A interpretação emotiva de Don't let the sun go down on me, tema composto por Elton John e o seu letrista Bernie Taupin — cuja segunda versão, que juntava a voz de George Michael, em 1991, chegou ao topo das tabelas, um pouco por todo o mundo —, granjeou uma ovação em pé por parte do público, mas também dos quatro jurados desta temporada: além de Cowell, Heidi Klum, Howie Mandel e a estreante Sofía Vergara.

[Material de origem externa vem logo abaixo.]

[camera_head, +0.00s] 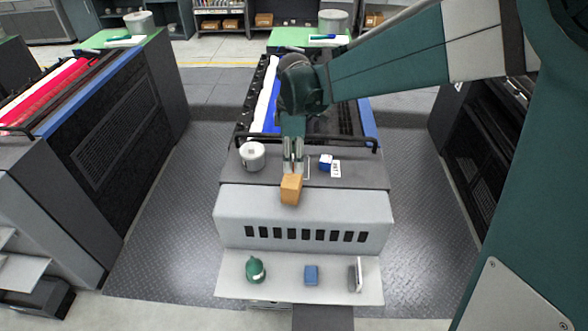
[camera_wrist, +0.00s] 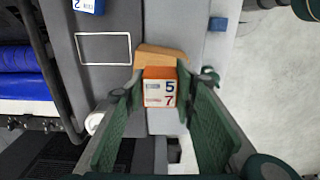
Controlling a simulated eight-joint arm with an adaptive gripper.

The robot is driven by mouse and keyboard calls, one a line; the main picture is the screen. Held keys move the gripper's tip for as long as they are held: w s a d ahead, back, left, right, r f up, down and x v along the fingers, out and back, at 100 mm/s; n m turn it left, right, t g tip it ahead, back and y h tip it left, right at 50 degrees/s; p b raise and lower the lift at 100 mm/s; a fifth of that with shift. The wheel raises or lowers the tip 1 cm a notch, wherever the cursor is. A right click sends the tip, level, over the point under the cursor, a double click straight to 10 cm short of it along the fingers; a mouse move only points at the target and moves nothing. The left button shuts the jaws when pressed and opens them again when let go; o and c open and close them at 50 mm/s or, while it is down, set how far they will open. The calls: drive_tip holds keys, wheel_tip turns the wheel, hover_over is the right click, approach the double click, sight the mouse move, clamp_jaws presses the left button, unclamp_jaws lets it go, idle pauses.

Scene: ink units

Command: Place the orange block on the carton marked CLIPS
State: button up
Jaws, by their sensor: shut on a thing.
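My gripper (camera_head: 293,168) points down and is shut on the orange block (camera_head: 291,189) above the front edge of the machine's deck. In the wrist view the orange block (camera_wrist: 160,86) sits between the fingertips, showing white labels with a 5 and a 7. The block's height above the deck is unclear. I cannot read CLIPS anywhere.
The front shelf (camera_head: 285,287) holds a green object (camera_head: 255,269), a blue block (camera_head: 311,275) and a white-grey upright piece (camera_head: 356,274). A white outlined rectangle (camera_wrist: 103,48) marks bare deck.

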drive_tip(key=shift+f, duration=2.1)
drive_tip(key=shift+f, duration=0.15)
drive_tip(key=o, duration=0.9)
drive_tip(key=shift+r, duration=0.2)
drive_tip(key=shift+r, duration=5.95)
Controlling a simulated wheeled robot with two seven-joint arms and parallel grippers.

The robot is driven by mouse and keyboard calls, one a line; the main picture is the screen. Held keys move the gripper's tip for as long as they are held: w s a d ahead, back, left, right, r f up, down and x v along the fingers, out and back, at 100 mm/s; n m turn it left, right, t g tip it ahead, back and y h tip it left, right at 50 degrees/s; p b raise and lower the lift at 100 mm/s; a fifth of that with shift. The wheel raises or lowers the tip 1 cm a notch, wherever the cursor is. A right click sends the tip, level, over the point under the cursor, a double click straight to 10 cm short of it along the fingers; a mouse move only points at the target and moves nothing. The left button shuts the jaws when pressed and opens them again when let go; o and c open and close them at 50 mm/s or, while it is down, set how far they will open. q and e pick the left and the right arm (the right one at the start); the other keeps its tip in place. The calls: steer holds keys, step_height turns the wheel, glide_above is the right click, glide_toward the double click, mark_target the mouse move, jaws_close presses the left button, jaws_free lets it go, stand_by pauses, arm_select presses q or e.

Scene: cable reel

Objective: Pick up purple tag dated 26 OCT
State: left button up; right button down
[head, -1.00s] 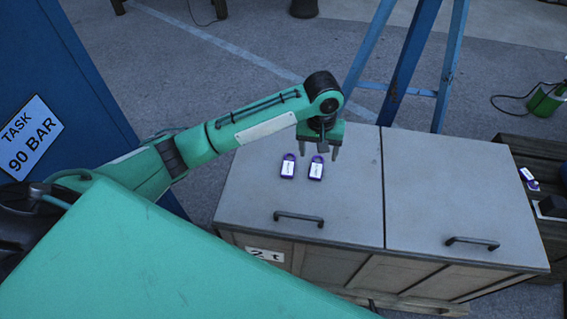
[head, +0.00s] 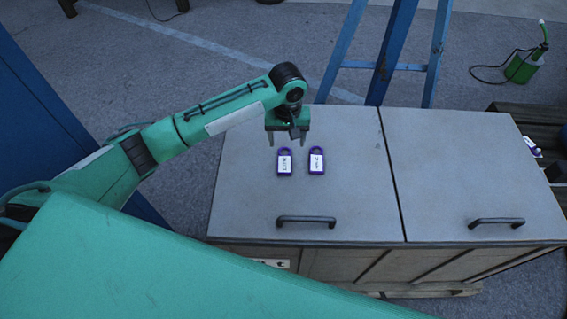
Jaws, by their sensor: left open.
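Two purple tags with white labels lie side by side on the grey lid (head: 345,205) of a chest: a left tag (head: 284,162) and a right tag (head: 316,161). The print on both labels is too small to read, so I cannot tell which one is dated 26 OCT. My left gripper (head: 287,143) is open and empty, pointing down. Its fingertips show just above the left tag in the picture, apart from both tags. My right gripper is not in view.
The lid has black handles, one in front of the tags (head: 306,221) and one at right (head: 496,222). A blue stand (head: 393,50) rises behind the chest. Another purple and white item (head: 533,146) lies at the far right. A green can (head: 524,68) stands on the ground.

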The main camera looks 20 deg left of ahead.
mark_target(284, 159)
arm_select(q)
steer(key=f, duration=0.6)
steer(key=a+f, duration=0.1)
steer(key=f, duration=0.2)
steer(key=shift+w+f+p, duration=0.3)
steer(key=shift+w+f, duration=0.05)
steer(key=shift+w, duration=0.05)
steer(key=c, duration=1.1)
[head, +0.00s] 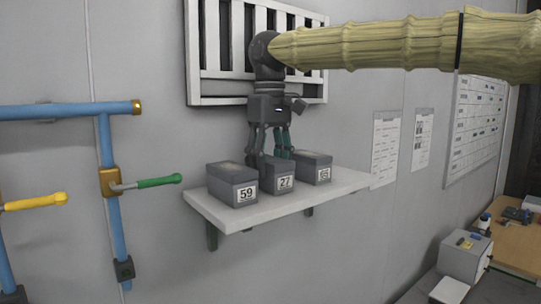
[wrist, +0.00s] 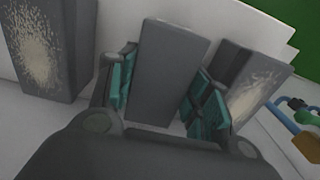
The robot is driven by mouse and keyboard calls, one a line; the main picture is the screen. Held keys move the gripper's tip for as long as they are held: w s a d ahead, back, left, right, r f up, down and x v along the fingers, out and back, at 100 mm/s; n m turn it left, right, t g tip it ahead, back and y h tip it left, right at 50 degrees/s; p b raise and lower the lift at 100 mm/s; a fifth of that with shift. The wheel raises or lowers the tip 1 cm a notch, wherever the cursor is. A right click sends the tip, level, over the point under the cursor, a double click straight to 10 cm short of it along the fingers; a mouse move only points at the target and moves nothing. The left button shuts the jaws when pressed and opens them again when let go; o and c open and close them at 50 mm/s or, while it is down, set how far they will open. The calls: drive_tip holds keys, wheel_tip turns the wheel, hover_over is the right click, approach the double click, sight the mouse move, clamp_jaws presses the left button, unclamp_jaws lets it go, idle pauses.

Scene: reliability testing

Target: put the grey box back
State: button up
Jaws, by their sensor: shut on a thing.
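A grey box labelled 27 (head: 278,178) sits in the middle of a white wall shelf (head: 240,216). My gripper (head: 270,152) reaches down over it from above, fingers on either side. In the wrist view this box (wrist: 166,62) lies between the teal finger pads of my gripper (wrist: 163,95), which is shut on it. The box looks upright and at shelf level; whether its underside touches the shelf is hidden.
Grey box 59 (head: 232,184) stands close on the left, and another grey box (head: 310,168) on the right, partly behind my fingers. A slatted white rack (head: 225,60) is on the wall behind. Blue pipes (head: 108,170) with yellow and green handles are at left.

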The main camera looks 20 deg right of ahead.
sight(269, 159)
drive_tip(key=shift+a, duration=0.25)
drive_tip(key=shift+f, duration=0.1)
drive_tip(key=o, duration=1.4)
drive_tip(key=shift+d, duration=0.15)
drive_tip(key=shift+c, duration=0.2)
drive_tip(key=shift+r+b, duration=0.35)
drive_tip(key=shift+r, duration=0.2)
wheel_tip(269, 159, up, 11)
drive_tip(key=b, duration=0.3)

Contudo, o que mais atingiu toda a plateia foi a história que estava na origem de toda a emoção expressada: Archie Williams pagou mais de três décadas da sua vida por um crime que não cometeu.

36 anos em “Angola”

Aos 22 anos, Williams foi acusado de violação e tentativa de homicídio e sentenciado a prisão perpétua sem hipótese de lhe ser concedida liberdade condicional. A cumprir pena num dos estabelecimentos mais violentos do país, a Penitenciária Estatal do Luisiana, conhecida por “Angola” ou “A Quinta”, Archie Williams nunca deixou de reclamar a sua inocência. Em 1995, quando já somava “12 anos de prisão indevida”, escreveu sobre o seu caso ao Projecto Inocência, relata numa página criada por si no site Mighty Cause, no sentido de “angariar dinheiro para comprar um carro” e se reerguer.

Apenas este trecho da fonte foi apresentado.